遺跡の北西部の水野川左岸の後背湿地(沖積地)とその南東部に形成された河岸段丘(洪積台地)面に集落跡が集中する。遺物包含層及び旧河道からは縄文草創期(木葉形・有舌形尖頭器10点出土グリット)・中期(深鉢)・後期・晩期の遺物採集。また隅丸方形または長形竪穴住居跡は沖積地から4棟検出、台地上からは竪穴住居跡11棟、掘立柱建物跡5棟の大規模な集落跡が検出された。住居は奈良時代から平安時代初期のものと比定された。

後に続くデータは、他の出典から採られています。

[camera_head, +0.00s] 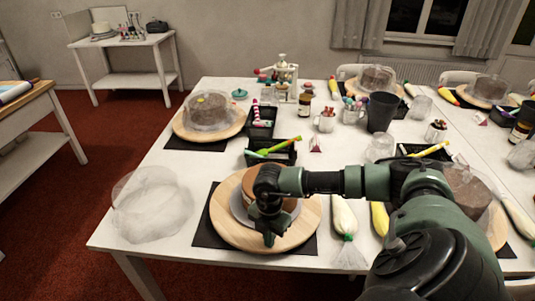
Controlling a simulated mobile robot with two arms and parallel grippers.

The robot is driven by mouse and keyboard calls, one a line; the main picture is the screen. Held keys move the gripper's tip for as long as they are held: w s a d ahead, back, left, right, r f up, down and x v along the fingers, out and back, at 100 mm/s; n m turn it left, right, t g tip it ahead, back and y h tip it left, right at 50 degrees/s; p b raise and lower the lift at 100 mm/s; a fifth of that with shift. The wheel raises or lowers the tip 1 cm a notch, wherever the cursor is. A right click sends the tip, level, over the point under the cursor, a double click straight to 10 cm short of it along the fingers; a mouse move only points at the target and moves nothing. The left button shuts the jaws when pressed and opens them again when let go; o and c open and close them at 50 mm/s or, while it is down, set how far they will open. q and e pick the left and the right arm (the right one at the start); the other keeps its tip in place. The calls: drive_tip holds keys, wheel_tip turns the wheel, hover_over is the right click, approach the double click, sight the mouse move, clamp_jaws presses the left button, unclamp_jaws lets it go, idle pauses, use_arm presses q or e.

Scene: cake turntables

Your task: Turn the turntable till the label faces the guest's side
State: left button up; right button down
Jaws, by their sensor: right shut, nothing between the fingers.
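A round wooden turntable (226,222) sits on a dark mat (207,240) near the front edge of the white table. A brown cake (290,208) stands on a grey plate (236,208) in its middle, mostly behind my arm. My right gripper (269,237) is shut and empty, pointing down over the near part of the turntable, in front of the cake. I cannot tell whether its tips touch the wood. No label can be made out; the arm hides much of the cake. My left gripper is not in view.
A clear dome (150,205) stands left of the turntable. A black tray (271,152) with coloured tools lies behind it, and piping bags (344,216) lie to its right. Another domed cake (209,112) stands at the back left. Bare table shows at the front left.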

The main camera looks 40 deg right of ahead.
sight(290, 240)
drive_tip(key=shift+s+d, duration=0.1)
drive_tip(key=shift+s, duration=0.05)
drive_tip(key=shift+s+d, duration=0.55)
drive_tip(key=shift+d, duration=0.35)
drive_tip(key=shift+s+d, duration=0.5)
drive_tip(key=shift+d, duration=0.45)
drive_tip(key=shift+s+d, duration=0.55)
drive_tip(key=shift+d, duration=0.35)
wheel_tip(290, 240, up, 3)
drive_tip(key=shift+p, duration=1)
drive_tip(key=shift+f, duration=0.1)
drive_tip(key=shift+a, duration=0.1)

品野町4丁目の丘陵東斜面(品野西遺跡の南端)からは室町時代の火葬遺構が多数検出されている。平面プランが長方形または楕円形の「火葬施設」24基は深さ10~50cmで底に石を敷くものと無いものがあった。火葬した遺骨を集めて埋納した「土擴墓」は17基(骨壺埋納2・骨片のみ13・その他)、火葬墓9基(底に石敷く6・石無し3)と当時の葬法を表すものであった。また銅銭などの副葬品や古代の住居跡(飛鳥時代)も発見された。